** Start Material **

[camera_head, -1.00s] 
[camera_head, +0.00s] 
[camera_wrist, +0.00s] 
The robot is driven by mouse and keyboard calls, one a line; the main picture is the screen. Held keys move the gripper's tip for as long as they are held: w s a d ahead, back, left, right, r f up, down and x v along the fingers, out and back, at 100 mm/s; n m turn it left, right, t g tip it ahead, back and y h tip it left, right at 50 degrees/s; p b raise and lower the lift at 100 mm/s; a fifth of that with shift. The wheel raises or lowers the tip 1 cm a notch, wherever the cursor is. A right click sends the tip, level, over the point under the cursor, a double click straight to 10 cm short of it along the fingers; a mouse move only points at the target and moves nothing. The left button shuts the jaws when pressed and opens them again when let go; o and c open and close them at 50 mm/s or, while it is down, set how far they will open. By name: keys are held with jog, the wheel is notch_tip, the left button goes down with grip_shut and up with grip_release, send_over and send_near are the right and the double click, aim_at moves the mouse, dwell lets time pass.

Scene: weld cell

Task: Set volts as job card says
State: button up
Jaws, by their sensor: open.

** End Material **

→ Exercise aim: Which lines in the listing above hold the word "open"? Show each of them.

→ Solved problem:
The robot is driven by mouse and keyboard calls, one a line; the main picture is the screen. Held keys move the gripper's tip for as long as they are held: w s a d ahead, back, left, right, r f up, down and x v along the fingers, out and back, at 100 mm/s; n m turn it left, right, t g tip it ahead, back and y h tip it left, right at 50 degrees/s; p b raise and lower the lift at 100 mm/s; a fifth of that with shift. The wheel raises or lowers the tip 1 cm a notch, wherever the cursor is. A right click sends the tip, level, over the point under the cursor, a double click straight to 10 cm short of it along the fingers; a mouse move only points at the target and moves nothing. The left button shuts the jaws when pressed and opens them again when let go; o and c open and close them at 50 mm/s or, while it is down, set how far they will open. By name: keys are held with jog, the wheel is notch_tip, the left button goes down with grip_shut and up with grip_release, send_over and send_near are the right and the double click, aim_at moves the mouse, dwell lets time pass.
Jaws, by their sensor: open.

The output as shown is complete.